ARUKI Menggugat Keadilan di Tengah Ancaman Krisis Iklim
03 December 2024 |
15:00 WIB
Aliansi Rakyat untuk Keadilan Iklim (ARUKI) menilai Konferensi Perubahan Iklim Perserikatan Bangsa-Bangsa ke-29 (CoP-29) yang digelar pada 11-22 November 2024 di Baku, Azerbaijan gagal menghasilkan keputusan untuk mencegah perluasan dampak buruk krisis iklim.
Beberapa indikatornya dapat dilihat dari ambisi penurunan emisi global masih jauh dari harapan, komitmen pendanaan iklim negara maju tak kunjung terealisasi, serta kesepakatan pasar karbon justru berpotensi memperparah ancaman terburuk kerusakan dan kehilangan akibat krisis iklim bagi negara berkembang, wilayah pesisir, dan pulau-pulau kecil serta kelompok rentan.
“Hasil CoP-29 menunjukkan negara-negara maju telah gagal merevisi target pengurangan emisi. Tidak ada satupun negara yang berani menjadi pionir dalam memimpin penurunan emisi yang lebih tajam. Kondisi ini meningkatkan risiko suhu bumi rata-rata melampaui 1.5 derajat celcius,” kata Torry Kuswardono, Direktur Eksekutif Yayasan Pikul dalam pernyataan tertulis.
Baca juga: Peringatan Krisis Iklim: 2024 Jadi Tahun Terpanas Sepanjang Sejarah
Menyitir laporan The Carbon Majors Database (Carbon Majors, 2024), sejak Perjanjian Paris ditetapkan, laju emisi bahan bakar fosil justru makin tak terkendali. Secara historis, 78 entitas perusahaan bertanggung jawab atas pelepasan 70 persen total emisi CO2 global. Entitas perusahaan didominasi oleh negara-negara produsen di Amerika Serikat, China, Rusia, dan Timur Tengah.
Pelepasan emisi global dikontribusikan secara tidak proporsional oleh sejumlah emitter, yang mengeskalasi pemanasan suhu global bumi.
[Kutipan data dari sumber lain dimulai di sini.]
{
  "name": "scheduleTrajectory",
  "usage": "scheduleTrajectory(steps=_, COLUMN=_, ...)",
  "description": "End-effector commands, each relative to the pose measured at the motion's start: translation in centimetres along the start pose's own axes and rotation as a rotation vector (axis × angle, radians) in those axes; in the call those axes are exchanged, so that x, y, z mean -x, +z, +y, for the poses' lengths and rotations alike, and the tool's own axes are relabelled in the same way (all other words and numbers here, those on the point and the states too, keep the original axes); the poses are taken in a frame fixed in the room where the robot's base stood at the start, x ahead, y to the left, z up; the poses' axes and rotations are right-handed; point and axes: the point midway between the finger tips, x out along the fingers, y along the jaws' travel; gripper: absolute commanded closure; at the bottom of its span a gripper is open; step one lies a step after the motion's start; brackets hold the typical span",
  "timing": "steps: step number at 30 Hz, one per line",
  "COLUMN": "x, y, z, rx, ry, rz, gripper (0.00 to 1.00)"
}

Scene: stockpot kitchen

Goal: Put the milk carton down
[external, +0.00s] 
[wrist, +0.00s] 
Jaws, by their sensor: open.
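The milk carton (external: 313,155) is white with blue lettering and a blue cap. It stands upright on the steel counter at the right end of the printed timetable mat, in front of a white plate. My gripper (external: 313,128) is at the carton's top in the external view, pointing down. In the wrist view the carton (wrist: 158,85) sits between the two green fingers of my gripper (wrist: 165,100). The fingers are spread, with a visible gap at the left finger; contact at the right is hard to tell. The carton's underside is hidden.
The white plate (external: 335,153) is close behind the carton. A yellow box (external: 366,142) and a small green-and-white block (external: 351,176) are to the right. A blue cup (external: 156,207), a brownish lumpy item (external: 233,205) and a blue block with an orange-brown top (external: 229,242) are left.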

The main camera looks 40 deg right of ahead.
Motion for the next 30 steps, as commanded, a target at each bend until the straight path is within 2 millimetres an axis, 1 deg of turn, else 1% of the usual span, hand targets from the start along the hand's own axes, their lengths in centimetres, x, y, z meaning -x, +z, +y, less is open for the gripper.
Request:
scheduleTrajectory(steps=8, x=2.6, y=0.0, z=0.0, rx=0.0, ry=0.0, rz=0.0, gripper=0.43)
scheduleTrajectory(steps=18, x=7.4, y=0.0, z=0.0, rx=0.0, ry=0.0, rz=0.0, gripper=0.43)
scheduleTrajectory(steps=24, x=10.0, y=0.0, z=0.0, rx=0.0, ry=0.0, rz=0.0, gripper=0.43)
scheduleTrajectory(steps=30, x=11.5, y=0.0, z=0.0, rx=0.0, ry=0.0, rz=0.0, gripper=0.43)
Mereka mendapat keuntungan ekonomi berlipat, sementara pada saat yang sama, bumi dan miliaran manusia harus menanggung ancaman dan dampak terberatnya.
Sayangnya, Cop-29 justru menegasikan utang ekologis negara-negara maju dan korporasi dalam reparasi iklim dengan mengabaikan transisi ambisius bahan bakar fosil dan alokasi pendanaan iklim berkeadilan bagi negara-negara berkembang.
“Perundingan program kerja mitigasi di COP 29 mengalami kemunduran dibandingkan COP 28. Komitmen untuk beralih dari bahan bakar fosil (move away from fuels) dihilangkan, sementara bahan bakar fosil justru mendapat tempat. Situasi ini membuka peluang bagi perkembangan teknologi solusi sesat, mengancam investasi dan pemborosan dana publik yang seharusnya dialokasikan untuk transisi energi yang berkeadilan,” ujar Syaharani, Kepala Divisi Tata Kelola Lingkungan Hidup dan Keadilan Iklim ICEL.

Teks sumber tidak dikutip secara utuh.